Dylan Mira 2015

Dylan Mira 2015

 

AGAINST CURATION OR LOSING YOUR GRIP

Writing Bodies Text Action Elizabeth Foundation for the Arts 2015

that Thing where i don't exhaust my breath or my time on this planet critiquing the system that might hold me in a fixed place, critiquing it, making language about it, building it up making it realer and realer even as i'm trying to tear it down, show that it's all fucked up. there are manifold ways to tear this system up, to bring it down, and hashing out the ways it's no good is rarely one of them. this tends to keep us mired in the system itself––and critique in this form is one of the system's primary instruments. this is worth noting. read audre lorde's "The Master's Tools Will Never Dismantle the Master's House." good to think this in an art literature music popular culture context as well. bringing those of us who have been are constantly denied into museums into commerce into the canon is not revolution. it's just being validated by the same system that a minute before excluded us and said that it was logical that we were the excluded ones. logic is one of the system's primary tools too.

(and in case you're a human who isn't consistently denied, don't let the system fool you into thinking that you're somehow safe or at an advantage or against the us that is. we are––in ways that are unfathomably rich and deep and entangled––in this together. and the suffocating earth is the everywhere evidence of it. as is so often the case, Fred Moten's words: "I don't need your help. I just need you to recognize that this shit is killing you, too, however much more softly, you stupid motherfucker, you know?") and it is worth saying, over and over, give yourself give others The Undercommons: Fugitive Planning and Black Study. read it again and again.

so, lately (which means like a wind that has risen slowly over some ten years), i've been living for what happens when something doesn't even mess with what's already there. when it just burble speaks joy reads when it pushes into or rubs up against a space that only by pushing into rubbing up against it lets you know that it was there at all, and maybe was there all along. sometimes i am given to see this in a classroom and it will take your breath away, every time. if the invitation is to "free" write, literally thousands of unspoken rules prop this invitation up: rules about propriety, language, discourse, grammar, intelligiblity, spatiality, architecture and on and on. you don't even see it. until someone, some one, breaks. and suddenly there is new space and suddenly we can see back at the ways we were––all of us––following rules we didn't need to follow, rules that made us smaller just to follow them.

unintelligibility is the risk and it is also the promise. because what does it mean when you're not understood but that somehow the system can not hear you see you hold you? that the things that have been legible you have somehow exceeded or undone, fallen underneath the radar of the readable or were not written into the laws of legibility to begin with? and so legibility can not be all there is and so it can't be all there is to work toward, may even be what we need to work against. loneliness here and even death sometimes but there are many of us moving with you most of us even and there is sight made possible outside of reading. and those of us excised know not to trust the facile and instrumentalized divide between the rational and the irrational, the sane and the crazy. before the paradigm is shifted the paradigm shifters are the mad ones.

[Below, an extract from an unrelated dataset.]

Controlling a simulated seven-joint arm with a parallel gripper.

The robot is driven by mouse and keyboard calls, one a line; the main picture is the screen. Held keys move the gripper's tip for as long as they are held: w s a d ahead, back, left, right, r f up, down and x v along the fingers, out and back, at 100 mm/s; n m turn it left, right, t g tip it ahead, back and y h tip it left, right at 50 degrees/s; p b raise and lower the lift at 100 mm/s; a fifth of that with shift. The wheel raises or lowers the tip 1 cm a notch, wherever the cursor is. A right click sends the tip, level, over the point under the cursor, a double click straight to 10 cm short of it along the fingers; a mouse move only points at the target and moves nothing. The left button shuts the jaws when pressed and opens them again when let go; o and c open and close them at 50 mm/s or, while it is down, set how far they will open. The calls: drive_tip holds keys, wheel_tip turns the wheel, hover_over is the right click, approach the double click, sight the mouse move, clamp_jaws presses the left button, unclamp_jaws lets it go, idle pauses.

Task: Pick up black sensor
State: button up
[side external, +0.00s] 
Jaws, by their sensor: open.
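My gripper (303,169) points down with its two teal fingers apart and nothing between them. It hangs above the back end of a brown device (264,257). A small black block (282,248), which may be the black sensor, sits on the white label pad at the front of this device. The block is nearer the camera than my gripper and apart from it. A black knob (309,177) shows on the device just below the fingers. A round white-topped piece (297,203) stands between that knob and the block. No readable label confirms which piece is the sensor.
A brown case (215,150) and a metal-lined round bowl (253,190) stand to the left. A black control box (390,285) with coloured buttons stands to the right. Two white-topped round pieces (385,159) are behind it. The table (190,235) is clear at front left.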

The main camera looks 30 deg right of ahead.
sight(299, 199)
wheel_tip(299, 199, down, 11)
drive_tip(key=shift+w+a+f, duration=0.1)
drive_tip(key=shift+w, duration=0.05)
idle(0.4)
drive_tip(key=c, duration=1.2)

knowledge has also been treated like a territory to be conquered, like a field waiting to be mastered, and these are not the only ways thinking functions and they can be untaught unlearned undone. opening to 'crazy' saying yes to it is one way. it is in the frothing babble of our togetherness that something else emerges, a getting with and moving towards, a nearing. and 'i don't get it' and 'i grasp your meaning' and 'i got it' and 'you get me' are all knowledge metaphors that have to do with holding, grasping, possessing––as if knowledge were a thing i could hold and own, sell and trade. and did you ever think how unveiled it is that the same words cannon and canon name the primary instruments of colonialism and of the modernity that is founded upon it? and so what does it really mean to lose your GRIP?

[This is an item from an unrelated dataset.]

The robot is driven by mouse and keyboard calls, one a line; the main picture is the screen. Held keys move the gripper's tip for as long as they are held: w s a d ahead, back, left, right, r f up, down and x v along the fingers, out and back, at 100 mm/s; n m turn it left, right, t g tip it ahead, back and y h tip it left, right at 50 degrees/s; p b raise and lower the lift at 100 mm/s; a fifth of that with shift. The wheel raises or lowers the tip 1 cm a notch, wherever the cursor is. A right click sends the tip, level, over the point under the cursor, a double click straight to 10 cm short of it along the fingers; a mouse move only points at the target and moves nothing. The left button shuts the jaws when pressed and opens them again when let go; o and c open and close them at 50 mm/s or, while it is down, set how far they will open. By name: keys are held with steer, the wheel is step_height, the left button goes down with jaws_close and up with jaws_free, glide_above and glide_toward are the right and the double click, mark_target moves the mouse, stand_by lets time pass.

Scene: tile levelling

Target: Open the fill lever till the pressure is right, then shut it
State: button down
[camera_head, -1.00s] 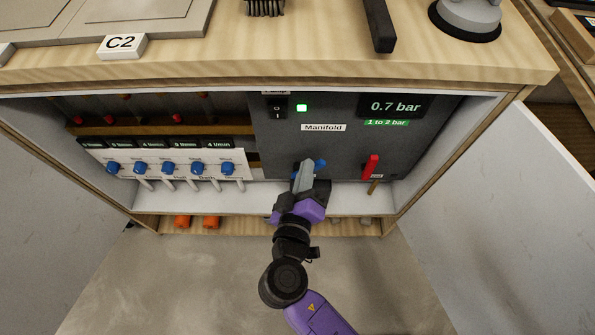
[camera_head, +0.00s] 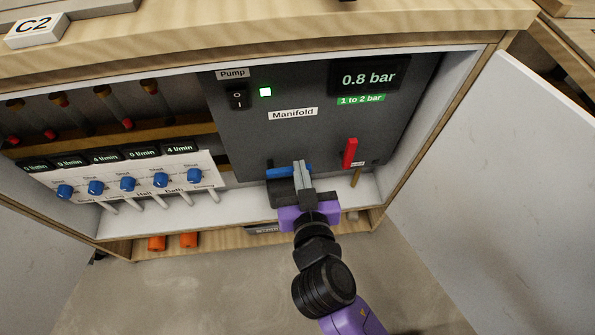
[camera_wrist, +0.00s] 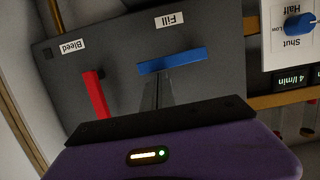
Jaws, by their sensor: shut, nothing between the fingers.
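The blue fill lever (camera_head: 282,172) sits low on the grey manifold panel and lies nearly level across it. In the wrist view the lever (camera_wrist: 172,61) is under a "Fill" label. My gripper (camera_head: 303,168) is shut and empty, its fingertips at the lever and covering part of it in the head view. In the wrist view the fingers (camera_wrist: 158,84) end just at the lever's lower edge; I cannot tell whether they touch it. The pressure display (camera_head: 369,78) reads 0.8 bar, above a green "1 to 2 bar" label (camera_head: 361,99).
A red bleed lever (camera_head: 350,153) stands upright to the right of the fill lever. Several blue knobs (camera_head: 127,184) line the left. An open cabinet door (camera_head: 490,180) flanks the right.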

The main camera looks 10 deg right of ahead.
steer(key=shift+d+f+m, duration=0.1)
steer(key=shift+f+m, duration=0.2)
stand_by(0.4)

i always thought curation meant to care for and this seemed a pleasant purpose. but like so many things there are countless meanings for the act of caring. and curation stems from one that means to cure, and to be in charge of, and even, in some books, to oversee. that these words are haunted by the traces of mastery and of possession and of hierarchies often hidden should here be fairly plain. and so i am not interested in expanding the set of things a curator might show, for novelty's sake or any other reason. i am interested in gathering and peopling and entangling around ways to undo and uproot a system that bears a logic of exclusion, a system that has said some are worthy of sight and recognition and most of us are not. and this uprooting we do together and for a long time and as soon as possible. and there is no telling what emerges after that.

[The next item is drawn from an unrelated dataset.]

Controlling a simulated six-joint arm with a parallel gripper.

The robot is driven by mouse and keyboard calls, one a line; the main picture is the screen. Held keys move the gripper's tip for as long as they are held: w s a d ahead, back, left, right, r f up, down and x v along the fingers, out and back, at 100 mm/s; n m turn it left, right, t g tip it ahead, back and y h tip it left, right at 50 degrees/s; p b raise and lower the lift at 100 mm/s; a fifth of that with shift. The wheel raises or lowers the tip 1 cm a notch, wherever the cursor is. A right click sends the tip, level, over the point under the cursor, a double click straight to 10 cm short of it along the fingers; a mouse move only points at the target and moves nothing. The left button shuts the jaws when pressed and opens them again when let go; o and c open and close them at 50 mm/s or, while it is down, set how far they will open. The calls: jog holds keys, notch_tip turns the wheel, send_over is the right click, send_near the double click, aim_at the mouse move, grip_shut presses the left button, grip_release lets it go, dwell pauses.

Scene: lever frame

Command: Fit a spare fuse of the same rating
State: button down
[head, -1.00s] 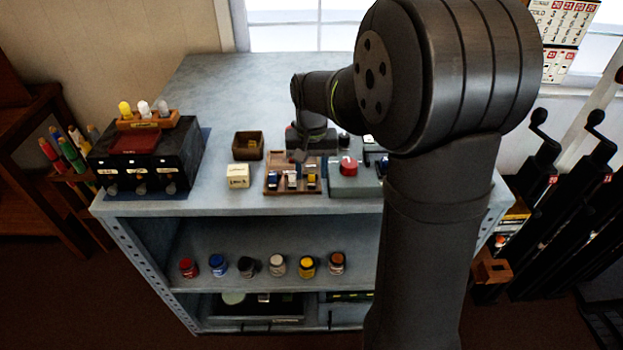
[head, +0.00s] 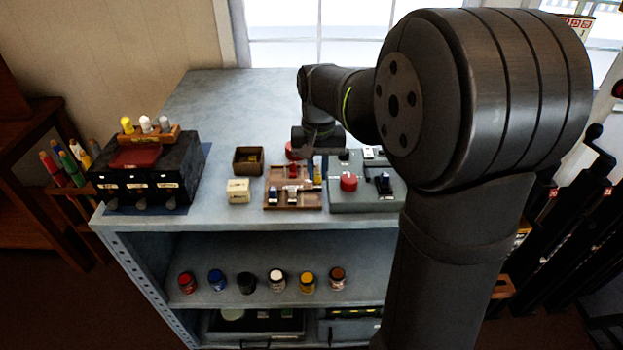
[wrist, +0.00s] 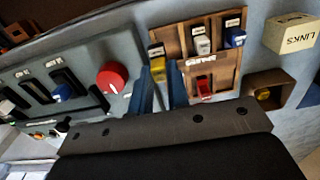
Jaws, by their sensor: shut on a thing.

and if you don't get me, that may be a good thing (you are so much more than what you own than what you 'get'). people may shout, but what of order?! shall we allow chaos into museums, schools, politics?! how will art be sold?! how will artists make a living?! how will we establish values?! and we will shout back: but what of order shall we allow chaos into museums schools politics how will art be sold how will artists make a living how will we establish values?! only we will be meeting together and laughing with one another because that is one joy way to tear this shit down. and somewhere in the cacophonic mess of this echoing back and forth there is the senselessness we crave like air for someone in the hold where the air has grown too thin.

if you are holding this in your hands i hope you've come to a strange second floor space in an old building in manhattan, i hope you've gathered with us, entangled in puzzling out and puzzling in what it means to be live in space breathing together in the language bodies remnants visions senses sights of one another. and i am thankful to you and to Dylan Mira, Dean Daderko, Jess Arndt, robbinschilds, EJ Hill, Katherine Hubbard, Simone White, Michelle Boulé and keyon gaskin, these poet thinker artist performer radiator revelators who have gathered people together in this series of actions and doings that i hope will somehow undo the ways of what's been done before, leave something else other offered in its wake...

 

WRITING BODIES

A Constellation of Art Actions: Elizabeth Foundation for the Arts, New York City, Fall 2015

Writing Bodies is a constellation of art actions that generates questions, investigations, revelations, risks, fissures, sutures, shifts, around the practices, the promises, the politics, of being bodies––of being bodies writing, of being bodies written, of writing bodies, of being bodies read, unread, of being bodies yet unwritten. The first actions took place at Elizabeth Foundation for the Arts in New York City from 9 September to 10 October, 2015. Participants include: Dylan Mira, Jess Arndt, E.J. Hill, robbinschilds, Dean Daderko, Katherine Hubbard, Simone White, Michelle Boulé and keyon gaskin.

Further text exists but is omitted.